----- INFORMATION PROVIDED

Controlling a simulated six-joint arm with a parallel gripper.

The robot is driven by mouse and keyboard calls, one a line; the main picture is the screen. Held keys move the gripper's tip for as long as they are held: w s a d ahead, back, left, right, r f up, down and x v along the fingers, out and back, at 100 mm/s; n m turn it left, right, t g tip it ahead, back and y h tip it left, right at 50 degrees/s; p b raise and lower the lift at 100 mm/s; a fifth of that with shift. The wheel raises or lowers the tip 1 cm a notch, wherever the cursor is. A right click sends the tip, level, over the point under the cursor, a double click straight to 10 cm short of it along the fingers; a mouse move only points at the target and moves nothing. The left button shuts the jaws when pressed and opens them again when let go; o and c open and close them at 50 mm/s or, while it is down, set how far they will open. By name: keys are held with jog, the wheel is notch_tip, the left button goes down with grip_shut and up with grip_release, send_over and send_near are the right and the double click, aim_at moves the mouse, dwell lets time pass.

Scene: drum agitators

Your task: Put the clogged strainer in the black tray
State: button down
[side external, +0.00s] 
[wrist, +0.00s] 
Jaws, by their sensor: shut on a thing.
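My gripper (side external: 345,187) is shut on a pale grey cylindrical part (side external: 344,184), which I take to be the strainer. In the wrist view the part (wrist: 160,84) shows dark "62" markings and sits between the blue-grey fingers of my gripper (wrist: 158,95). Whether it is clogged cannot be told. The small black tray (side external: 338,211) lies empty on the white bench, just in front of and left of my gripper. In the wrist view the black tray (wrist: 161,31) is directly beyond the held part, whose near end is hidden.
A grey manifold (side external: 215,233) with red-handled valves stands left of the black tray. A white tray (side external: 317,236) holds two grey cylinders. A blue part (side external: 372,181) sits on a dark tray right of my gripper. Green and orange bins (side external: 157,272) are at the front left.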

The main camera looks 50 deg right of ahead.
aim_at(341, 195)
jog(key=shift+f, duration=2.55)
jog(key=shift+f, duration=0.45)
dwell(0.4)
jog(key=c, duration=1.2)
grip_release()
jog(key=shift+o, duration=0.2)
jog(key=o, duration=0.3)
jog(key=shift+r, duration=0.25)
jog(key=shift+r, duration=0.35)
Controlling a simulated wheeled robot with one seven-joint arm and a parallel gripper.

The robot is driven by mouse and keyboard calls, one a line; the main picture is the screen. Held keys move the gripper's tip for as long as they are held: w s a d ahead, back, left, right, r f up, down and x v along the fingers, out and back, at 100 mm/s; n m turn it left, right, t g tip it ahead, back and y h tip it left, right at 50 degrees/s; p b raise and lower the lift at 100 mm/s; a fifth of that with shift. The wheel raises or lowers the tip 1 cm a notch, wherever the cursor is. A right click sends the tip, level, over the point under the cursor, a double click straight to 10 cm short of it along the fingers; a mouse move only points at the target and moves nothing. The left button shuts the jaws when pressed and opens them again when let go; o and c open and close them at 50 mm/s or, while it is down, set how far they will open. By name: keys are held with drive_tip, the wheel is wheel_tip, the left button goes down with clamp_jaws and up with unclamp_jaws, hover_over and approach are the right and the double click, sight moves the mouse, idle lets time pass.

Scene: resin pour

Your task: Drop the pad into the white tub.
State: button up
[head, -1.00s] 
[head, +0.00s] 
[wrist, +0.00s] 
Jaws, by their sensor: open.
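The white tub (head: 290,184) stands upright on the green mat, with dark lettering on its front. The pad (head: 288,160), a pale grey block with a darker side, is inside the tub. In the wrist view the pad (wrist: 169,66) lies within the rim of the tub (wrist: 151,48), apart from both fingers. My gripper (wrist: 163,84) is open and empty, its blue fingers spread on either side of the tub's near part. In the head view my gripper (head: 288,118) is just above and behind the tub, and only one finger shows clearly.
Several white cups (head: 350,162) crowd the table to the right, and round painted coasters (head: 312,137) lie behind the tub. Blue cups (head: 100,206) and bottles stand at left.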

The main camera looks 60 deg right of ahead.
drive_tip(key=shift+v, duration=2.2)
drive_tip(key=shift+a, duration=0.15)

----------

Retype, exactly and in full, the lines above from the one containing "The main camera looks 50 deg right of ahead." through the one containing "Controlling a simulated wheeled".

— RESULT FOR THIS TASK —
The main camera looks 50 deg right of ahead.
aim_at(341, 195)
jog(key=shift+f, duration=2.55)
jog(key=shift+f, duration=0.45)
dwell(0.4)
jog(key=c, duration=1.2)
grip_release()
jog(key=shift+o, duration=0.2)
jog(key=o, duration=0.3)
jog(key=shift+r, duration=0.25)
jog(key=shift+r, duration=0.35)
Controlling a simulated wheeled robot with one seven-joint arm and a parallel gripper.

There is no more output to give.